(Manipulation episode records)
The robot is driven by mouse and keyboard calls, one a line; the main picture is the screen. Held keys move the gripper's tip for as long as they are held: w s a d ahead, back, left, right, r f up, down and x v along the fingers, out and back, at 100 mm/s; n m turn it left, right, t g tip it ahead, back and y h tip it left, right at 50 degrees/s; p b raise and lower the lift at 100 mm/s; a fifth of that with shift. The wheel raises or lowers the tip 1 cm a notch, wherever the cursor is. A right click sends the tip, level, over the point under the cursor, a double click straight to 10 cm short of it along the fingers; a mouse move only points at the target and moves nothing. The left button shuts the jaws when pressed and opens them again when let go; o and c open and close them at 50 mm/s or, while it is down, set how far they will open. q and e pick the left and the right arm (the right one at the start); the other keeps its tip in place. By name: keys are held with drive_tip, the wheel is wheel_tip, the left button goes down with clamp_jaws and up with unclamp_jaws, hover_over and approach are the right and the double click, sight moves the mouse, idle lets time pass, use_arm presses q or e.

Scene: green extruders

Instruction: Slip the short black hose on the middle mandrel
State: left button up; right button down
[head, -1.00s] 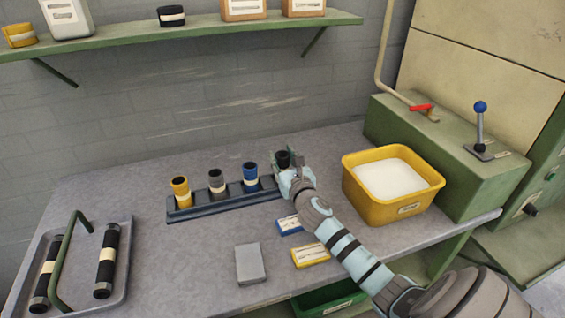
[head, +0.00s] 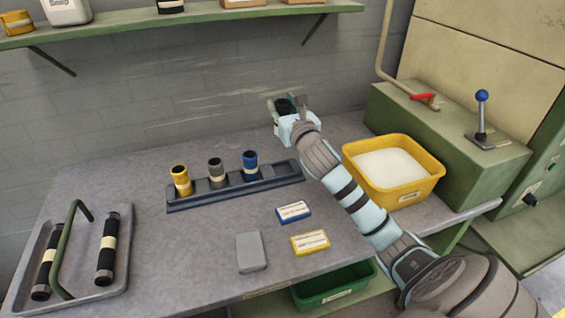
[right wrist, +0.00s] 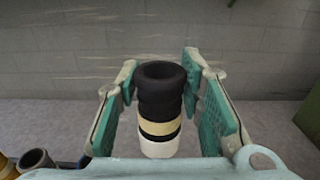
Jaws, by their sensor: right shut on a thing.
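My right gripper (head: 289,104) is shut on the short black hose (head: 284,106) and holds it in the air behind the rack, near the grey wall. In the right wrist view the hose (right wrist: 160,95) stands roughly upright between the two teal-padded fingers, with a cream band and a white part lower down. My left gripper is not in view.
A grey tray (head: 123,276) with a green handle holds two long black pieces at the left. A yellow bin (head: 408,195) of white material stands right of my arm. A blue box (head: 293,212), a yellow box (head: 310,243) and a grey block (head: 251,252) lie in front.

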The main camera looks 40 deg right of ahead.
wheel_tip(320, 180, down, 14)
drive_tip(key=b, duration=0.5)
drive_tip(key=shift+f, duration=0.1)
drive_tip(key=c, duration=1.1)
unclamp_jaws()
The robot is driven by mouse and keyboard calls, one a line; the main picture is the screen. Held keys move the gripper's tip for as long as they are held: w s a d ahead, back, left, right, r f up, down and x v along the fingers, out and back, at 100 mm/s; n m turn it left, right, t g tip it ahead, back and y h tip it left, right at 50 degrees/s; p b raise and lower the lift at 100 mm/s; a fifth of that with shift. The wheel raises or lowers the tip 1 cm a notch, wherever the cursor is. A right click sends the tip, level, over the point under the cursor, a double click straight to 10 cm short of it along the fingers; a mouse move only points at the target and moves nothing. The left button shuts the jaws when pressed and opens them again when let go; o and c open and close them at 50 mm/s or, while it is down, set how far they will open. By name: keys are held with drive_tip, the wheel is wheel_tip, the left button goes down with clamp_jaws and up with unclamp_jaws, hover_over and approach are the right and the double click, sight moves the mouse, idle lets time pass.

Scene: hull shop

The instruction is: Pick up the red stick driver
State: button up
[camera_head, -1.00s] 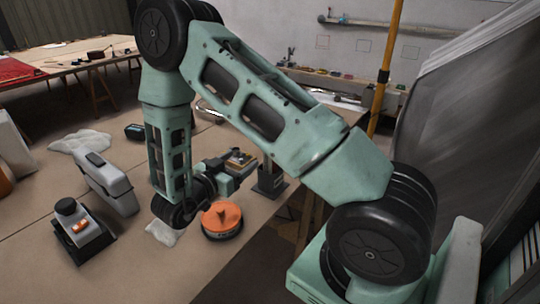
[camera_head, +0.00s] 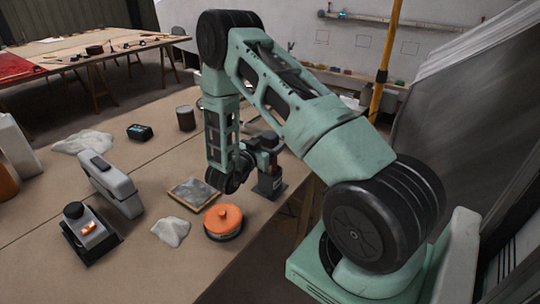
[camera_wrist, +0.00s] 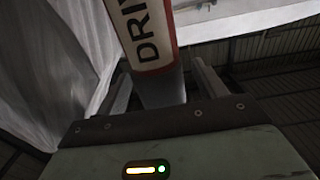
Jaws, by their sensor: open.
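In the wrist view, the red stick driver (camera_wrist: 147,32) is a red-edged body with a cream label and dark letters reading "DRIV". It fills the top centre, with a grey part below it running down between the fingers. My gripper (camera_wrist: 162,73) is open, with one finger on each side of the driver and visible space beside it. Whether a finger touches it I cannot tell. In the head view, my gripper (camera_head: 267,144) is at the table's right edge, above a dark stand (camera_head: 270,184).
On the table are an orange-topped round tin (camera_head: 224,220), a flat framed pad (camera_head: 195,193), a crumpled cloth (camera_head: 171,231), a grey device (camera_head: 108,184), a dark box with a knob (camera_head: 85,235) and a dark can (camera_head: 186,118). A yellow pole (camera_head: 387,60) stands behind my arm.

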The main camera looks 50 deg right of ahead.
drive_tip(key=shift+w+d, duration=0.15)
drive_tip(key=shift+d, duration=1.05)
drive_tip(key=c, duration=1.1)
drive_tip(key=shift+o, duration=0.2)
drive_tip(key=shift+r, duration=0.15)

The exercise: Without the images, write out each line of the data verbatim.

Complete response:
The robot is driven by mouse and keyboard calls, one a line; the main picture is the screen. Held keys move the gripper's tip for as long as they are held: w s a d ahead, back, left, right, r f up, down and x v along the fingers, out and back, at 100 mm/s; n m turn it left, right, t g tip it ahead, back and y h tip it left, right at 50 degrees/s; p b raise and lower the lift at 100 mm/s; a fifth of that with shift. The wheel raises or lowers the tip 1 cm a notch, wherever the cursor is. A right click sends the tip, level, over the point under the cursor, a double click straight to 10 cm short of it along the fingers; a mouse move only points at the target and moves nothing. The left button shuts the jaws when pressed and opens them again when let go; o and c open and close them at 50 mm/s or, while it is down, set how far they will open. q and e pick the left and the right arm (the right one at the start); the other keeps its tip in place. By name: keys are held with drive_tip, the wheel is wheel_tip, the left button goes down with clamp_jaws and up with unclamp_jaws, hover_over and approach are the right and the double click, sight moves the mouse, idle lets time pass, use_arm presses q or e.

Scene: green extruders

Instruction: Slip the short black hose on the middle mandrel
State: left button up; right button down
[head, -1.00s] 
[head, +0.00s] 
[right wrist, +0.00s] 
Jaws, by their sensor: right shut on a thing.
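My right gripper (head: 289,104) is shut on the short black hose (head: 284,106) and holds it in the air behind the rack, near the grey wall. In the right wrist view the hose (right wrist: 160,95) stands roughly upright between the two teal-padded fingers, with a cream band and a white part lower down. My left gripper is not in view.
A grey tray (head: 123,276) with a green handle holds two long black pieces at the left. A yellow bin (head: 408,195) of white material stands right of my arm. A blue box (head: 293,212), a yellow box (head: 310,243) and a grey block (head: 251,252) lie in front.

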The main camera looks 40 deg right of ahead.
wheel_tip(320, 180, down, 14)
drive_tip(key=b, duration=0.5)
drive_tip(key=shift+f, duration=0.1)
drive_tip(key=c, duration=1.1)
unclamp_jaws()
The robot is driven by mouse and keyboard calls, one a line; the main picture is the screen. Held keys move the gripper's tip for as long as they are held: w s a d ahead, back, left, right, r f up, down and x v along the fingers, out and back, at 100 mm/s; n m turn it left, right, t g tip it ahead, back and y h tip it left, right at 50 degrees/s; p b raise and lower the lift at 100 mm/s; a fifth of that with shift. The wheel raises or lowers the tip 1 cm a notch, wherever the cursor is. A right click sends the tip, level, over the point under the cursor, a double click straight to 10 cm short of it along the fingers; a mouse move only points at the target and moves nothing. The left button shuts the jaws when pressed and opens them again when let go; o and c open and close them at 50 mm/s or, while it is down, set how far they will open. By name: keys are held with drive_tip, the wheel is wheel_tip, the left button goes down with clamp_jaws and up with unclamp_jaws, hover_over and approach are the right and the double click, sight moves the mouse, idle lets time pass.

Scene: hull shop

The instruction is: Pick up the red stick driver
State: button up
[camera_head, -1.00s] 
[camera_head, +0.00s] 
[camera_wrist, +0.00s] 
Jaws, by their sensor: open.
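In the wrist view, the red stick driver (camera_wrist: 147,32) is a red-edged body with a cream label and dark letters reading "DRIV". It fills the top centre, with a grey part below it running down between the fingers. My gripper (camera_wrist: 162,73) is open, with one finger on each side of the driver and visible space beside it. Whether a finger touches it I cannot tell. In the head view, my gripper (camera_head: 267,144) is at the table's right edge, above a dark stand (camera_head: 270,184).
On the table are an orange-topped round tin (camera_head: 224,220), a flat framed pad (camera_head: 195,193), a crumpled cloth (camera_head: 171,231), a grey device (camera_head: 108,184), a dark box with a knob (camera_head: 85,235) and a dark can (camera_head: 186,118). A yellow pole (camera_head: 387,60) stands behind my arm.

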The main camera looks 50 deg right of ahead.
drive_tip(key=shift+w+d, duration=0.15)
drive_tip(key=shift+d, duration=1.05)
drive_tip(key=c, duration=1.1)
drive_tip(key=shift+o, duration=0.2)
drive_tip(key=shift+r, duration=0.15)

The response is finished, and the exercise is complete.